Il ne reste plus que quatre jours pour la tenue des élections locales que vous avez personnellement fixée pour le 13 décembre 2020, contrairement à la commission électorale qui a soutenu mordicus ne pas être en mesure de les organiser à cette date. Si je vous rappelle cette date, c’est parce qu’il y a un motif d’inquiétude. C’est seulement maintenant que les bulletins de vote sont en cours de production et selon des informations fiables dont j’ai pu disposer, les imprimeurs ne pourront pas livrer ces bulletins avant le 13 décembre. Le délai de six jours que la commission électorale leur a fixé n’est ni réaliste ni faisable. Les imprimeries les plus performantes de la place ont avoué l’impossibilité pour elles d’honorer le travail attendu dans un délai aussi réduit. Certaines ont d’ailleurs jeté l’éponge en rejetant l’offre qui leur a été faite. Ce qui accru la masse de travail attendue d’une imprimerie de la place qui a dû accepter, en plus de ceux de Dosso, Tahoua et Zinder, l’impression des bulletins de Niamey et de Maradi. C’est un échec retentissant ; un échec jamais connu dans l’histoire démocratique de ces 30 années post-conférence nationale. Cet échec, vous le savez, n’est pas uniquement celui d’Issaka Souna. C’est également le vôtre. C’est uniquement sous votre magistère qu’une telle situation insolite est arrivée. Même les régimes d’exception pour lesquelles vous avez peu de considération n’ont pas échoué à organiser les élections à date.

Monsieur le ‘’Président’’

Vous imaginez bien ce qu’un éventuel report de la tenue de ces élections suppose. Si nous restons dans l’ordre d’organisation de ces élections, il faut bien admettre que tout report des élections locales exigerait de repousser les dates des législatives et de la présidentielle. Une telle éventualité, non plus, n’a jamais eu lieu depuis les premières élections multipartistes au Niger.

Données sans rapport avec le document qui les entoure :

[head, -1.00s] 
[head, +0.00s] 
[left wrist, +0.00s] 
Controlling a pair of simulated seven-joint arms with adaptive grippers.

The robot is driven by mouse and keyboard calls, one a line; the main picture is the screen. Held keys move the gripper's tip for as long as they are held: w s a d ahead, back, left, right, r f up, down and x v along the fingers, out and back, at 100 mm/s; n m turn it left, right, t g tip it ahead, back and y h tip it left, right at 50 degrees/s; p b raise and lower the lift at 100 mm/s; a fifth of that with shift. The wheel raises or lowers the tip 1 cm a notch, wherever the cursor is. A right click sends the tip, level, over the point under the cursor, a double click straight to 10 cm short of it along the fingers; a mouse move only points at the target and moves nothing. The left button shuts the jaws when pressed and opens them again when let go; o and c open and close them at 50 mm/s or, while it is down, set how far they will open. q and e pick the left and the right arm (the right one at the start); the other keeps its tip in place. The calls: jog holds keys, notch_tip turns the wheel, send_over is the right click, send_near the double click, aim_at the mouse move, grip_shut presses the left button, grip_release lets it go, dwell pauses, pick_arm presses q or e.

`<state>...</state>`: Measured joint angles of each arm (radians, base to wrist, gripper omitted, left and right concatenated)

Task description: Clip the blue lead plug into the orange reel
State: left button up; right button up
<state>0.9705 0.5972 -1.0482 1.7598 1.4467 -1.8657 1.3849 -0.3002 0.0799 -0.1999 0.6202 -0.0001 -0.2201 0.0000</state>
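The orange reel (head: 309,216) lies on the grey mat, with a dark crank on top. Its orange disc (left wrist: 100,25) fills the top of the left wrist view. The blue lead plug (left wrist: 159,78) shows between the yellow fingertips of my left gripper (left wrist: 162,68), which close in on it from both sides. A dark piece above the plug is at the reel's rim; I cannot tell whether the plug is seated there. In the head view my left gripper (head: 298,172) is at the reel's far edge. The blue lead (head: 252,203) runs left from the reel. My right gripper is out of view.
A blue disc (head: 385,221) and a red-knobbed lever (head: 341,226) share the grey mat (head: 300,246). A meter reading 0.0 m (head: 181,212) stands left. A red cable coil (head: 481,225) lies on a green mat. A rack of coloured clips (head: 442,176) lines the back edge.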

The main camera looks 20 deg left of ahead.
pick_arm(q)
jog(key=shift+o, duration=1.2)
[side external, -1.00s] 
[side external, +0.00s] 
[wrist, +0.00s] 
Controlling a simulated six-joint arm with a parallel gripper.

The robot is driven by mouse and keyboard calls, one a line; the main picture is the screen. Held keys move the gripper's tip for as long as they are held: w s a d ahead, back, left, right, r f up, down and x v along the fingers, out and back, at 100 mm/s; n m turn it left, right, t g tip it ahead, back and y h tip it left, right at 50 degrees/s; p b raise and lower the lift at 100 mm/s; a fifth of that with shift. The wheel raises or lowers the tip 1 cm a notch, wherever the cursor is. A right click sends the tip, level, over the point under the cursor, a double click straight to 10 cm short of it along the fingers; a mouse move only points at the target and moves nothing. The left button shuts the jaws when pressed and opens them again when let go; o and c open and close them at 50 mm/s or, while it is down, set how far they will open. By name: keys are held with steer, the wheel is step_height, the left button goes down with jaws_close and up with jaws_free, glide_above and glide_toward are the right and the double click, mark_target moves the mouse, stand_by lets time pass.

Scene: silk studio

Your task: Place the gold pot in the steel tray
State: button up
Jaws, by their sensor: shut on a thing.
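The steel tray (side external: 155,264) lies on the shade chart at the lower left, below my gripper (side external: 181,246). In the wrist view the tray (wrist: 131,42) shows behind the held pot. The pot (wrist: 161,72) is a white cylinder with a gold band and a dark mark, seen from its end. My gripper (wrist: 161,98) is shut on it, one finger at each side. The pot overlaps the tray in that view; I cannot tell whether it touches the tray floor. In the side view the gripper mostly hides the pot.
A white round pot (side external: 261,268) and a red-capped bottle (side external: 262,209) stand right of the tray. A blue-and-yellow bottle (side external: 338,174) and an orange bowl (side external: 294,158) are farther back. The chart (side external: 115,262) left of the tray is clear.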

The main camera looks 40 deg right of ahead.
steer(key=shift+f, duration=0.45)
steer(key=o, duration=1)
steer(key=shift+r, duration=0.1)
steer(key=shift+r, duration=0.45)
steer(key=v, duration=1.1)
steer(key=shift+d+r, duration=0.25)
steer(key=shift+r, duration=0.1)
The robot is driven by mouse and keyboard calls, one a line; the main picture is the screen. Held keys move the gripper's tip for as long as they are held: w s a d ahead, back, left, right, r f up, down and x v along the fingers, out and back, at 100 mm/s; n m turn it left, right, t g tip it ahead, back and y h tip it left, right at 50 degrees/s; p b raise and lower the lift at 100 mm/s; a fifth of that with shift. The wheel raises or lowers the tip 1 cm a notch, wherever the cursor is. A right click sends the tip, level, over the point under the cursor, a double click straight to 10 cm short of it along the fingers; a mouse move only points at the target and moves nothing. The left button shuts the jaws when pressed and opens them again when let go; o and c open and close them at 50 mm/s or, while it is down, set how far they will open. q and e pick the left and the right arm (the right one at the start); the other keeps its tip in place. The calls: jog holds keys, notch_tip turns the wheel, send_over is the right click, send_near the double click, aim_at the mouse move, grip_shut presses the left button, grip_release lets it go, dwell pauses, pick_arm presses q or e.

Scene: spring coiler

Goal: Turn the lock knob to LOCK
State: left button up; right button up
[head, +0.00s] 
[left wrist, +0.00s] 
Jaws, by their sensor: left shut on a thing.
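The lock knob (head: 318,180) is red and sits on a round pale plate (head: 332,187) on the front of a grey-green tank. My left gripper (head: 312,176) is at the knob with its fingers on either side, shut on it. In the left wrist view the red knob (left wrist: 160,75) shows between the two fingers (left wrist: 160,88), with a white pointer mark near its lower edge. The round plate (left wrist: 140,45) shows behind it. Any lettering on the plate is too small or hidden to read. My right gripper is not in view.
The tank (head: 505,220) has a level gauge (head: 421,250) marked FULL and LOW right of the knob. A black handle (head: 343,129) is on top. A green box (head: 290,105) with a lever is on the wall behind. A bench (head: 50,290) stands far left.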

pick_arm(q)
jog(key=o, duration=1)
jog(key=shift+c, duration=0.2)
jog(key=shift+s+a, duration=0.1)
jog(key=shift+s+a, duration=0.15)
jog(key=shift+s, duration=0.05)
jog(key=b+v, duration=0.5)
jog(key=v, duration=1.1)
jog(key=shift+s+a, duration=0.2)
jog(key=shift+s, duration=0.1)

À quatre jours de la date du 13 décembre, faut-il continuer à garder le silence ? Je crois qu’il vous revient, puisque c’est vous qui avez imposé à la commission électorale cette date pour la tenue des élections locales, d’aviser les Nigériens sur l’impossibilité d’organiser ces élections à cette date. Seulement, si vous le faites, vous devez également tirer toutes les conséquences politiques de cet échec.

Monsieur le ‘’Président’’

J’ai appris aussi que la fête tournante du 18 décembre 2020 n’aura plus lieu, cette année. Diffa devra attendre l’année prochaine, avec un autre président de la République que vous, pour accueillir la commémoration de la République. Un autre échec ! Un échec qui serait lié, paraît-il, à l’argent. Ah, l’argent ! Pourtant, vos partisans, regroupés autour de Bazoum, en dépensent tous les jours comme si l’on a affaire à des princes arabes du Golfe. D’où sortent-ils autant d’argent qui manque à la République, à l’État ? Lorsque j’ai appris la nouvelle, j’ai d’abord cru à une fausse information. Puis, j’ai constaté que des sources concordantes le corroborent. Ce n’est pas sérieux de faire ce croc-en-jambe à Diffa qui a tant besoin de cette fête pour se retrouver, croire en elle et bouter dehors du Niger la peur de vivre. Diffa ne mérite pas ces adieux moches de votre part. Mais, je sais bien que vous n’avez pas la tête à la fête.

Monsieur le ‘’Président’’

Je disais que décidément, votre départ de la présidence se présente sous de mauvaises coutures. L’affaire Bazoum, dont vous êtes à l’origine pour avoir imposé l’intéressé à votre parti, le Pnds Tarayya, a fini par empoisonner la vie nationale de la plus fatale des façons. Aujourd’hui, les juges sont pris entre le marteau et l’enclume. Ils doivent dire le droit et selon toute vraisemblance, votre poulain ne peut s’en sortir. Personne, à l’exception des Nigériens qui mettent en avant de sordides et mesquins intérêts égoïstes, ne lui voit une issue de sortie. Vous-même, vous savez que ses pièces d’état-civil sont plus que douteuses. Vouloir l’imposer alors que la Constitution l’élimine, c’est provoquer tout autre chose que des élections. Si, en plus de tous les échecs dont vous êtes parfaitement conscient, vous devez également laisser le Niger dans la chienlit, je ne sais pas quelle médaille on doit vous attribuer.